# Instructions for the task
Please output every line of the material as it stands, without the pictures.

+===+

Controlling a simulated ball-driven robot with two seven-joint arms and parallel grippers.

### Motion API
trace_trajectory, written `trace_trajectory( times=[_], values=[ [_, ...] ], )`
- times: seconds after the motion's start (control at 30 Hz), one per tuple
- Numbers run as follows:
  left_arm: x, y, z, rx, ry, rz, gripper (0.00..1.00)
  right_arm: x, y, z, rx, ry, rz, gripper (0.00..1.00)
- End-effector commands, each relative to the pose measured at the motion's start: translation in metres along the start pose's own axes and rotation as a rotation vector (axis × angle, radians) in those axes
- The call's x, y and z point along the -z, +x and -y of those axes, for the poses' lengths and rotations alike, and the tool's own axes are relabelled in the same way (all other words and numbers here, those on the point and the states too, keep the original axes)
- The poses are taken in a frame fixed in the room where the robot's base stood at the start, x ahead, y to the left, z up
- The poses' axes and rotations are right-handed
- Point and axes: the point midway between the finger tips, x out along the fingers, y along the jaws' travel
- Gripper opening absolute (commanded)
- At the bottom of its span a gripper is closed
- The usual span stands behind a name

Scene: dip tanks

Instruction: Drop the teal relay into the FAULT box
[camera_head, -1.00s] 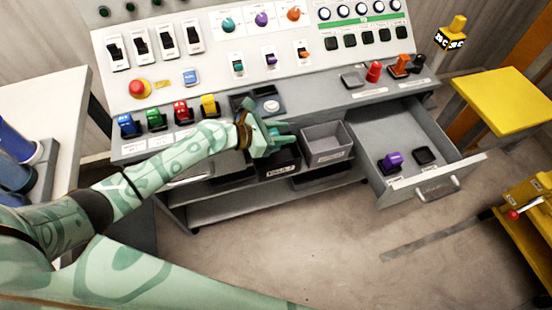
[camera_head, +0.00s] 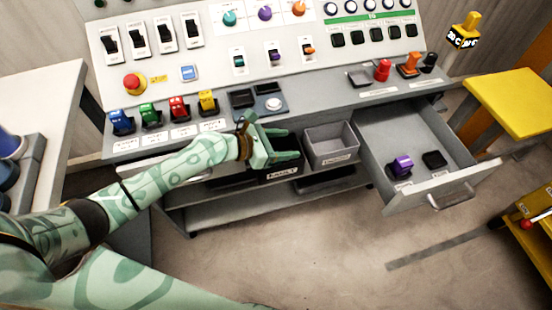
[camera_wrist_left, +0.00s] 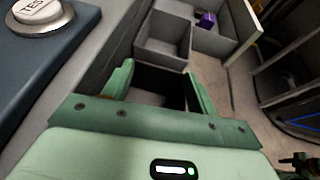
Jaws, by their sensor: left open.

+===+

# Task response
Controlling a simulated ball-driven robot with two seven-joint arms and parallel grippers.

### Motion API
trace_trajectory, written `trace_trajectory( times=[_], values=[ [_, ...] ], )`
- times: seconds after the motion's start (control at 30 Hz), one per tuple
- Numbers run as follows:
  left_arm: x, y, z, rx, ry, rz, gripper (0.00..1.00)
  right_arm: x, y, z, rx, ry, rz, gripper (0.00..1.00)
- End-effector commands, each relative to the pose measured at the motion's start: translation in metres along the start pose's own axes and rotation as a rotation vector (axis × angle, radians) in those axes
- The call's x, y and z point along the -z, +x and -y of those axes, for the poses' lengths and rotations alike, and the tool's own axes are relabelled in the same way (all other words and numbers here, those on the point and the states too, keep the original axes)
- The poses are taken in a frame fixed in the room where the robot's base stood at the start, x ahead, y to the left, z up
- The poses' axes and rotations are right-handed
- Point and axes: the point midway between the finger tips, x out along the fingers, y along the jaws' travel
- Gripper opening absolute (commanded)
- At the bottom of its span a gripper is closed
- The usual span stands behind a name

Scene: dip tanks

Instruction: Drop the teal relay into the FAULT box
[camera_head, -1.00s] 
[camera_head, +0.00s] 
[camera_wrist_left, +0.00s] 
Jaws, by their sensor: left open.

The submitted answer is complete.